Data: 2003-09-18 05:17:23
Temat: Re: matka
Od: "margola & zielarz" <malgos@spamu_nie_kochamy.panda.bg.univ.gda.pl>
Pokaż wszystkie nagłówki
Użytkownik "rena" <r...@a...pl> napisał w wiadomości
news:bkab1n$23rk$1@foka1.acn.pl...
> snajper - wiekszosc ludzi pracuje na pelnym etacie, bo zyc z czego trzeba.
> zalozmy, ze standardowo - od 8-16 czy 9-17. zwykle minimum 1 godz. na
> dojazd, 1 godz. na powrot. nawet jesli ma tak cudowna prace, ze nie ma
> nadgodzin, nawet jesli robi zakupy tylko w weekend, to jest w domu ok.
godz.
> 18 - czyli tak, jak napisala.
Otóż to.
> czemu wiekszosc z was doszukuje sie tego, ze margola jest wyrodna matka?
> kazdy z nas pewnie wolaby byc rentierem, ale wiekszosc z nas pewnie musi
> pracowac...
I tu pozwolę sobie coś wyjaśnić.
Opis ten, który przesłałam, celowo był przejaskrawiony.
Nie dotyczył on mojego życia, raczej moich obaw.

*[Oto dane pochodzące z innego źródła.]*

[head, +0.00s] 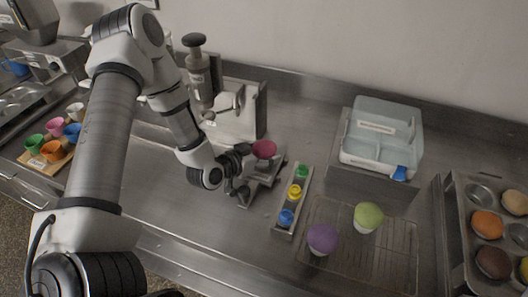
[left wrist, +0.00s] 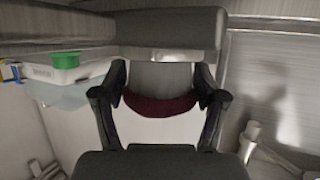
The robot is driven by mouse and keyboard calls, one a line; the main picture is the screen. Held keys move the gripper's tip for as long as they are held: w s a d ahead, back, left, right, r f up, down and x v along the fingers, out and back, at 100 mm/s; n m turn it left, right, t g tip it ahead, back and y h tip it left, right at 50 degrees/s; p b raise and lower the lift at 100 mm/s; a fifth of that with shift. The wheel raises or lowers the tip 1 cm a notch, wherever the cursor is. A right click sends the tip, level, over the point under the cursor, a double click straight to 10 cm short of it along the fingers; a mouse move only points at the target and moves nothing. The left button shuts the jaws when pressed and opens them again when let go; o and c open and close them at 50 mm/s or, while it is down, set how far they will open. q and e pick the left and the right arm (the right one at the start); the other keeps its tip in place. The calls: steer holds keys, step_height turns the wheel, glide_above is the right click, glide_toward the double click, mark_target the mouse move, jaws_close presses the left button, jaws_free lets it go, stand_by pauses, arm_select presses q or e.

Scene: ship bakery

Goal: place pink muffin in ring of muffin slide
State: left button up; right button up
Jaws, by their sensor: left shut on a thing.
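The pink muffin (head: 264,149) is between the fingers of my left gripper (head: 248,153), which is shut on it. In the left wrist view the muffin (left wrist: 160,106) shows as a dark red band between the two fingers. A low metal fixture (head: 262,181), apparently the muffin slide, stands on the counter just below the muffin. Its ring is hard to make out, partly hidden by my gripper. I cannot tell whether the muffin touches the fixture. My right gripper is not in view.
A narrow tray (head: 285,233) with green, yellow and blue items lies right of the fixture. A wire rack (head: 386,246) holds a purple muffin (head: 322,238) and a green muffin (head: 368,216). A pump dispenser (head: 198,75) stands behind. A pale lidded box (head: 382,130) sits at back right.

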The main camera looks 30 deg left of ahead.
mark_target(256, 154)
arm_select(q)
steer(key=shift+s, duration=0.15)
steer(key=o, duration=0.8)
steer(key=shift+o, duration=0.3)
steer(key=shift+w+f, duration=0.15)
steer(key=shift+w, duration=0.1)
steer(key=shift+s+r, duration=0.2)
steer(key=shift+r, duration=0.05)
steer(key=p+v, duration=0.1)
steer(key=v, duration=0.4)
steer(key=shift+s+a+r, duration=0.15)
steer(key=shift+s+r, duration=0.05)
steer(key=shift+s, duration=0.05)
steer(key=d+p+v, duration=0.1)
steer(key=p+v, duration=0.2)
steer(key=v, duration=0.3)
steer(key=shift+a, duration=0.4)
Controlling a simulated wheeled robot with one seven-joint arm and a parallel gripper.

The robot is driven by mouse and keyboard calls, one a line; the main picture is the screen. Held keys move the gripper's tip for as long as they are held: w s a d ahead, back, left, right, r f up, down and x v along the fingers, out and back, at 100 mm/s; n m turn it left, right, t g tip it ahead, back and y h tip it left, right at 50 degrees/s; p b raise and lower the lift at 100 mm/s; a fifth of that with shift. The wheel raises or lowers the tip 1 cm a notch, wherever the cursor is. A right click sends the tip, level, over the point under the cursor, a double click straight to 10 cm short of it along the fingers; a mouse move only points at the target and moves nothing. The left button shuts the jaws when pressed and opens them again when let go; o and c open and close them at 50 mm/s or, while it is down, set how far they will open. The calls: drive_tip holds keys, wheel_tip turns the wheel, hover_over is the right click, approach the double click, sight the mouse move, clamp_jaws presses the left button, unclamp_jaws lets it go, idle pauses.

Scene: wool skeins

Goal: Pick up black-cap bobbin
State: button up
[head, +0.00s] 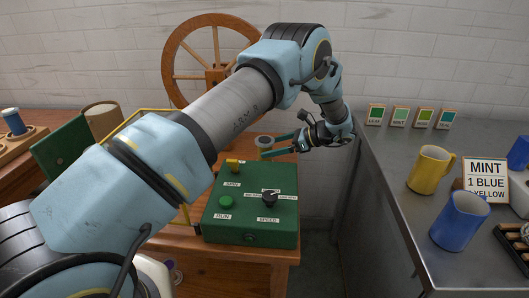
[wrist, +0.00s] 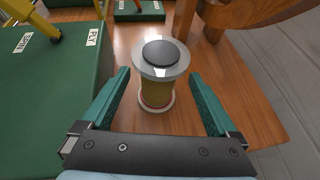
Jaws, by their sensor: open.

Prawda jest taka: po urodzeniu Karola wykorzystałam maksimum czasu, jaki
przewidywała ustawa (a miałam dłuższy macierzyński) plus urlop. Wróciłam do
pracy, by natychmiast zostać zwolnioną, co przewidywałam. Zyskałam na tym
trzy miesiące okresu wypowiedzeni, w czasie których nie musiałam chodzić do
pracy, czyli siedziałam z Karolem. Niestety, moja pensja zawsze była
podstawą utrzymania domu, a mój TŻ jeździ na wyprawy i pieniądze z nich
oszczędzamy, czasem zakleją jakąś dziurę w budżecie. Są ludzie, których nie
można wpiąć w etatową pracę od-do i mój TŻ do takich należy. Mimo, że dotąd
bardzo się starał i gdzieś tam chodził do biura i przynosił jakiś dochód,co
pozwoliło mi wrócić do pracy w niepełnym wymiarze, bo zwalniało mnie z
całkowitego utrzymania domu (mieszkania i nas). Praca ta to działalność
gospodarcza na umowę z firmą wydawniczą. Można było elastycznie zawiadować
czasem, w niektóre dni hakować od 6 do 18, w inne od 8 do 15, w jeszcze inne
od 10 do 15. Tyle, że to było złudne, bo po powroie do domu albo siadałam od
razu do papierologii (niewiarygodnej!), albo robiłam to w nocy z oczami na
zapałkach. No, ale powiedzmy, że dzięki temu z Karolem spędziłam nieco
więcej czasu niż przeciętna pracująca matka, zzresztą do dziś wisi mi na
piersi, co uważam za spory sukces. I tak sobie praocwałam. Nawet fajnie,
tylko że firmie nagle zmieniły się humory handlowe w środku miesiąca i za
czerwiec nie zarobiłam nic, natrzaskałam tylko kosztów, w lipcu i sierpniu
też dostałam tylko tyle pieniędzy, żeby zapłacić ZUS i spłacać te koszty, na
życie nie zostało, we wrześniu też się okazało, że zmieniono zasady i
czwarty miesiąc jestem w plecy. A mój TŻ w maju stracił pracę i nie ma
widoków na znalezienie takiej, która pozwoliłaby mu jeździć. A jeździć musi,
przynajmniej na razie, wzięłam podróżnika, to mam, rozumiem, taka żona
marynarza, tylko rzadziej i na krócej. I nagle w tym pojwia się propozycja
pracy na etat. Dla mnie. Świetnej pracy, która zajmie mi tyle czasu, ile
normalnie zajmuje ludziom. Czyli 8 godzin plus dojazdy.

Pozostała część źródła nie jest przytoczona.